The short clip, which was shared by mom Krysta Meyer and has since been viewed over 51 million times, shows her young son Oliver being thrown into a pool by a swimming instructor, who then jumps in after the baby but does not intervene as he sinks.
Oliver quickly rights himself and floats to the surface of the pool on his back, and is met by encouragement from his instructor and Meyer, who was standing by to watch and record the lesson.
“Oliver amazes me every week!” the proud mom wrote on TikTok. “I can’t believe he is barely 2 months in and is catching on so fast. He is a little fish.”
TikTok users were divided over the technique being taught in the video, which is often referred to as “self-rescue” swimming, where children as young as six months old are thrown into pools and allowed to right themselves unassisted. The idea is that, were a child to fall into a pool while no adults were around, the lessons would impart them with the instincts needed to float on their backs until help arrives, avoiding an accidental drowning death.
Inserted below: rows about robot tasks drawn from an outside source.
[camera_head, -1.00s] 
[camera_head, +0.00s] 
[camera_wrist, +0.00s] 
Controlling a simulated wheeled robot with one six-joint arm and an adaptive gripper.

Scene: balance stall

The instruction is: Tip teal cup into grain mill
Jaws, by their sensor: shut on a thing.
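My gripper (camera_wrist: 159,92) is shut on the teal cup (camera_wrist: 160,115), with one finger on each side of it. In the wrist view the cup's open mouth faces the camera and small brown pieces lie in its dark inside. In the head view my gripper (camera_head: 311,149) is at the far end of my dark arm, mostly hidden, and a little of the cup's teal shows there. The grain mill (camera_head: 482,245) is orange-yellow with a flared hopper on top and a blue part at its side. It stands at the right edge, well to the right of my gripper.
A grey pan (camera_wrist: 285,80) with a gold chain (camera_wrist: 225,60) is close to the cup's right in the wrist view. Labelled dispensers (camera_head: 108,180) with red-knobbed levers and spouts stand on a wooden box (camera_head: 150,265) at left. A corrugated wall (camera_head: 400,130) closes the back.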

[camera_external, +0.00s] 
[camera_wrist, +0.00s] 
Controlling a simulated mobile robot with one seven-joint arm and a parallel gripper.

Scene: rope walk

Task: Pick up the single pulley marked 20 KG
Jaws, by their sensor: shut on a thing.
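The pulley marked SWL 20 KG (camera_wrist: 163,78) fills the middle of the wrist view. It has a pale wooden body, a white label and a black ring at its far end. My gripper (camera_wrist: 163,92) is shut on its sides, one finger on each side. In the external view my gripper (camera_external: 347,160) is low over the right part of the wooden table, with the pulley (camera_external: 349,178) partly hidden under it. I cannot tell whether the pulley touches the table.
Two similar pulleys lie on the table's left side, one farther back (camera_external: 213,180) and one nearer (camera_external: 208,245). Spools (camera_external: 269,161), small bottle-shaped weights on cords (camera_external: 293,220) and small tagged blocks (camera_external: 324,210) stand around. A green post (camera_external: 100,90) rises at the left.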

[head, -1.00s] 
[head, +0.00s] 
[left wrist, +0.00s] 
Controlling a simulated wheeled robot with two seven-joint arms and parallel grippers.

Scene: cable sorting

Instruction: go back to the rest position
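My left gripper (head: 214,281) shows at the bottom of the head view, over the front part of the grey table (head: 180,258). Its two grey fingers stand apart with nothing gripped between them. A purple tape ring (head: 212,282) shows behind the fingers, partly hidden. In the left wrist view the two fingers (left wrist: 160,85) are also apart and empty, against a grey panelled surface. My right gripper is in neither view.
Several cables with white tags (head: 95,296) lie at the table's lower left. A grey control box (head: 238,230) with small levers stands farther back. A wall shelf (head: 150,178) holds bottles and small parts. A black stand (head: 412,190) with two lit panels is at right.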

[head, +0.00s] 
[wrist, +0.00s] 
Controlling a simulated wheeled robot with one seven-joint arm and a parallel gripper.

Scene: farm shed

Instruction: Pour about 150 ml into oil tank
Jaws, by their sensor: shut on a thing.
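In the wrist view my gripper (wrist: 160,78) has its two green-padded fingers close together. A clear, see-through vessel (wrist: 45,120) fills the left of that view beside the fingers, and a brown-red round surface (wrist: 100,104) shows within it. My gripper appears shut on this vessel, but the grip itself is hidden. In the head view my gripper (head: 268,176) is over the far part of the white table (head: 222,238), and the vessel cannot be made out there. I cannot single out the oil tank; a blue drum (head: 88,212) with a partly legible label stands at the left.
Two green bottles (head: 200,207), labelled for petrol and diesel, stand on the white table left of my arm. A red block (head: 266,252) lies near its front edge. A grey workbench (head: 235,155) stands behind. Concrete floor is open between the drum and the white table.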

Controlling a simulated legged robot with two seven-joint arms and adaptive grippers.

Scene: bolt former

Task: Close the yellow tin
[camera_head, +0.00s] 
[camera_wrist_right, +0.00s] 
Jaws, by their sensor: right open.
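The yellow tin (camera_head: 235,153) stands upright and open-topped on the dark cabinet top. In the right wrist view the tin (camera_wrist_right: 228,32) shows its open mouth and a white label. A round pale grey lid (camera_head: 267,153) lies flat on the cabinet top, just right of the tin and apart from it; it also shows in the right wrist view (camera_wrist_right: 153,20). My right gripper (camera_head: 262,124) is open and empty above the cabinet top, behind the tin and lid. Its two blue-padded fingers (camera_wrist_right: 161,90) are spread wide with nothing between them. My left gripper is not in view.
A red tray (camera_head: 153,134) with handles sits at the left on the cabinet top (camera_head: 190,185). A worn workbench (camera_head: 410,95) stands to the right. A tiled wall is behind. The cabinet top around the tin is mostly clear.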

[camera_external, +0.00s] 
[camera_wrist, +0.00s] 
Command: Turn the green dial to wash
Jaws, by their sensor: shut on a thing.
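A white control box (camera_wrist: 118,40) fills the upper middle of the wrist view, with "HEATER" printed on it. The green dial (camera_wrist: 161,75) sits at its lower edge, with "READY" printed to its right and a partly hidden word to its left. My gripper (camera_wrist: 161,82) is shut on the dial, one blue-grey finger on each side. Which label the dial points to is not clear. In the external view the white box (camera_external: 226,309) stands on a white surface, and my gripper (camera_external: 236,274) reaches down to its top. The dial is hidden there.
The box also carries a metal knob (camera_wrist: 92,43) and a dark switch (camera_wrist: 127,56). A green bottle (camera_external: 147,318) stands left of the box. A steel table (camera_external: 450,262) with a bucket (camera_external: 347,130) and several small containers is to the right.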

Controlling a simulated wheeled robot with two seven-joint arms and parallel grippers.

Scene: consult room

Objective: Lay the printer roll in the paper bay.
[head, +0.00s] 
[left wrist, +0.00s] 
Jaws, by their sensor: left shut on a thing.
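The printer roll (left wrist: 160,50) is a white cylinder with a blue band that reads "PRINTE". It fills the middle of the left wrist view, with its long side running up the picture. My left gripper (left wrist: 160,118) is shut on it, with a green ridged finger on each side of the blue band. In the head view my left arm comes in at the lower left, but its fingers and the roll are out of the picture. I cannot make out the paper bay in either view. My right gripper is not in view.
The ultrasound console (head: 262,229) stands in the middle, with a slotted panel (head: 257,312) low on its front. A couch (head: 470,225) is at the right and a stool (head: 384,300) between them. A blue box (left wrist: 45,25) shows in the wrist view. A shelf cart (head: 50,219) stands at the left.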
“Lil mans not swimming he’s fighting for his life,” wrote one user.
“All fun and games till it doesn’t float back up,” said another.
“I work in Aquatics and while I know the benefits and this actually works, my heart stops every time I see these,” commented a third.
“This stuff makes me want to cry every time….” another user added. “It’s impressive but I just can’t imagine doing that to a baby.”
Proponents of “self-rescue” swimming lessons, which are sometimes referred to as “survival swimming” lessons, argue that the method can protect babies and toddlers from accidental drowning by helping them “activate” their survival instincts, which can be used in case of emergency later on.
Infant Swimming Resource (ISR), a prominent U.S.-based company that provides survival swimming lessons for children six months to six years of age, pioneered the technique and claims that, to date, it has delivered more than 8,000,000 self-rescue lessons and “saved more than 800 lives.”
However, the method has been criticized by some health experts, who believe it can inflict serious trauma on children during their most formative years.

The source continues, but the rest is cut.